Write again exactly the lines in the listing below, starting at the line with "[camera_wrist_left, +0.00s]" and ending at the line with "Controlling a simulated", both included. Pictures are not copied.

=== DATASET CONTENT ===
· · · ·

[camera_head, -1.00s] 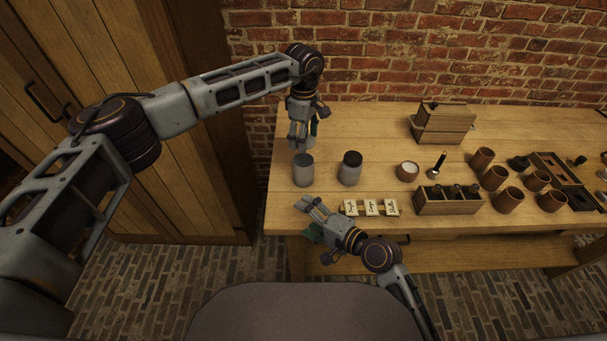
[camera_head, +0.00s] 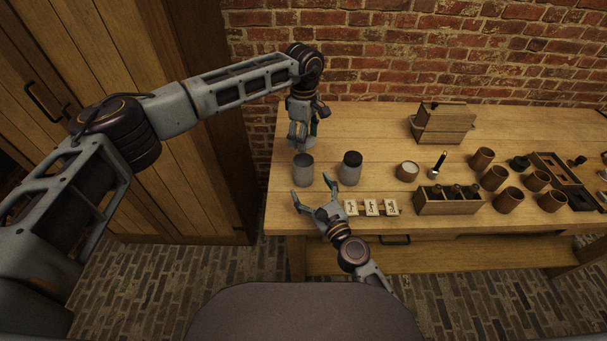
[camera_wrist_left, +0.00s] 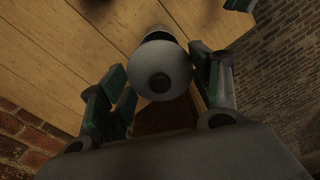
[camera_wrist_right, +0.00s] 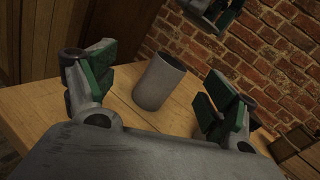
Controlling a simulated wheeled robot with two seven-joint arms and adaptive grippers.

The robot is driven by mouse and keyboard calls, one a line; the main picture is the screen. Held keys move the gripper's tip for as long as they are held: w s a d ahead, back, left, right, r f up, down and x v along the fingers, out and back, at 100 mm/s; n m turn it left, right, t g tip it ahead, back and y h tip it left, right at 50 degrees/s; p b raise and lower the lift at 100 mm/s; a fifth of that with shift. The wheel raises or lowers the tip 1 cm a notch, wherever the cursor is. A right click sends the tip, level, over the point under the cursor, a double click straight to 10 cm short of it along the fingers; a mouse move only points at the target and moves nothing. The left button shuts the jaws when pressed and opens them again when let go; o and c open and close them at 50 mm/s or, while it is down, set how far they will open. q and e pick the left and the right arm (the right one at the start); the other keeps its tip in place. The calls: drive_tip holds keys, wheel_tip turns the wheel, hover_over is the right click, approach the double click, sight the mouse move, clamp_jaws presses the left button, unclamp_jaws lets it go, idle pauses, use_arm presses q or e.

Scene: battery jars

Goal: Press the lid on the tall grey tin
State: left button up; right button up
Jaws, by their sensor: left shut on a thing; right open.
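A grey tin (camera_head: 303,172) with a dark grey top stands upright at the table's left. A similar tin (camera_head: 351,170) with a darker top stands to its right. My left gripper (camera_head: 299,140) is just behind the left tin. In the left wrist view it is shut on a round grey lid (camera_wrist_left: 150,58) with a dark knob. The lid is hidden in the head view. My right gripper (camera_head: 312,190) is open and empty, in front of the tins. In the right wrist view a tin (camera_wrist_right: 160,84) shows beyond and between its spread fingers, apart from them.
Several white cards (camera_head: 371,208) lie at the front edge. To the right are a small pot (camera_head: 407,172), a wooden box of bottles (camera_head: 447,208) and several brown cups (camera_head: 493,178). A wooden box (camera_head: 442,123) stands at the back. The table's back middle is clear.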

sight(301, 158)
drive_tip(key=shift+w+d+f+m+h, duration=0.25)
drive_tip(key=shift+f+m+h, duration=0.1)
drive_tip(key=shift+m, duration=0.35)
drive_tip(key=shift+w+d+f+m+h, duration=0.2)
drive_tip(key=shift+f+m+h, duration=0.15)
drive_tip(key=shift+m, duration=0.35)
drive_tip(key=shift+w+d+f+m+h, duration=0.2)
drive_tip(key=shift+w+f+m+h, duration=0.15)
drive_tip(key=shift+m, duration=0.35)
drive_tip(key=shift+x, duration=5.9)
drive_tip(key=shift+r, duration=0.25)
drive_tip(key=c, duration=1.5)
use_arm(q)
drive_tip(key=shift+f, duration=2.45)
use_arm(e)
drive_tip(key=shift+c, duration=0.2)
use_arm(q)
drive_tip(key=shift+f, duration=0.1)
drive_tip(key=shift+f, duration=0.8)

· · · ·

=== RIGHT ANSWER ===
[camera_wrist_left, +0.00s] 
[camera_wrist_right, +0.00s] 
Controlling a simulated wheeled robot with two seven-joint arms and adaptive grippers.

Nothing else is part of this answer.